The Ableist = Me: an apology (2016)
I screwed up yesterday.
I gave a presentation in front of hundreds of people last night, along with several of my colleagues. It mostly went pretty well. I was informative. I was candid. I was witty.
And I was ableist.
I say this because I am a huge proponent of growing and changing. Learning how to be better. I am not above reproach, and when I am in the wrong I need to be truthful about it, apologize sincerely, and strive not to err in the same way. I might not always succeed, but it has to be a priority.
I ended my presentation by asking the people who were part of the HIV community "to stand and remain standing," followed by a similar request for staff, researchers, and allies to do the same. In closing, I said something to the effect of, "At this time, everyone in the room who can should be standing. Thank you for all that you do, and let's continue standing together - until there's a cure."

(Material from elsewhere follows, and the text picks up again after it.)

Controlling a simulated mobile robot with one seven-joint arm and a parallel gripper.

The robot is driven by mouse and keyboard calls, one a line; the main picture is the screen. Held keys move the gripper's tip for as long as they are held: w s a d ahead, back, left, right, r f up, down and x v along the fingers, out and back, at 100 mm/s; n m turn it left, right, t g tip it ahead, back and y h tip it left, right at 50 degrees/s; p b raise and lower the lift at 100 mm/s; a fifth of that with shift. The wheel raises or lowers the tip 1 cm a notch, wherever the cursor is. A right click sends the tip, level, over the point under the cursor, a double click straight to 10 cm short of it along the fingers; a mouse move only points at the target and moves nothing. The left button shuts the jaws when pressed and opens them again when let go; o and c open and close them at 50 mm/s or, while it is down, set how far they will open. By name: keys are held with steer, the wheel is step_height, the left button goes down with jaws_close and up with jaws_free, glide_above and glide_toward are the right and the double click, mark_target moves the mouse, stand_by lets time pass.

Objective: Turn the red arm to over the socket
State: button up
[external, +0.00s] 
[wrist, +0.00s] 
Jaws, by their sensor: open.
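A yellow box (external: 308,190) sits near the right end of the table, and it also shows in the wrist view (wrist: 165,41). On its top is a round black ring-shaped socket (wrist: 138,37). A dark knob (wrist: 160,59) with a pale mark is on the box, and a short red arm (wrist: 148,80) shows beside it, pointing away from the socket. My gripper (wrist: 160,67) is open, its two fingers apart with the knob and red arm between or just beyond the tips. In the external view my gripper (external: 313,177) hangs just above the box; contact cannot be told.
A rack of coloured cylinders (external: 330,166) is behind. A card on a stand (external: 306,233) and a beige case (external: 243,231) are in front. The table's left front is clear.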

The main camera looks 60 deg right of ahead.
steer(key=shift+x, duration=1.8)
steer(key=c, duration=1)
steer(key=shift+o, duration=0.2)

This ending was suggested to me by a good friend, and I agreed to utilize it. His suggestion in and of itself was not ableist - the way I conducted it was.

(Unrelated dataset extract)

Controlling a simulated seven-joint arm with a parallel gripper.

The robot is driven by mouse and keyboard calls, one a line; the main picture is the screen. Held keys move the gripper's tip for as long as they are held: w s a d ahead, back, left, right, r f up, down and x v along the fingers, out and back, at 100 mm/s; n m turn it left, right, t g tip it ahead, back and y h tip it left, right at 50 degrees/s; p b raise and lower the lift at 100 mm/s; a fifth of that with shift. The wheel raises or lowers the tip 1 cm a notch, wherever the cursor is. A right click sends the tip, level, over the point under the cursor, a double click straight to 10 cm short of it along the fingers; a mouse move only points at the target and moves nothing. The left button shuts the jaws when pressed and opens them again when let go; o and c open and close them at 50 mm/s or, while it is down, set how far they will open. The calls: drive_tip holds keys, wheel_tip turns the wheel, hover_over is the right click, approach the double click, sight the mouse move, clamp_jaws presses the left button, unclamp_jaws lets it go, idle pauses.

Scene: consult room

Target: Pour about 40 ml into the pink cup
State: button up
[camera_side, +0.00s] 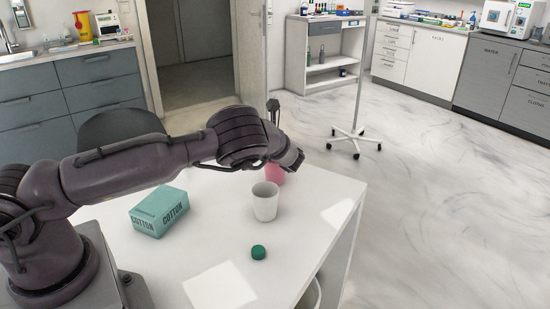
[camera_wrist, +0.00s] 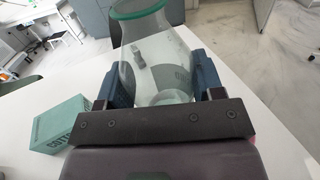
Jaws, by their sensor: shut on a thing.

I view "standing" as not necessarily something that requires "being upright on two legs." If someone is in a power chair or scooter; if someone is on crutches or using a cane; if someone is leaning on someone or something I still consider them to be "standing." Similarly, if I have a conversation with a non-speaking or Deaf friend via text or IM, I still view that as us "talking." I don't think that "talking" has to mean speaking aloud. I consider people to be "using their voice" if they email, tweet, or otherwise share their thoughts.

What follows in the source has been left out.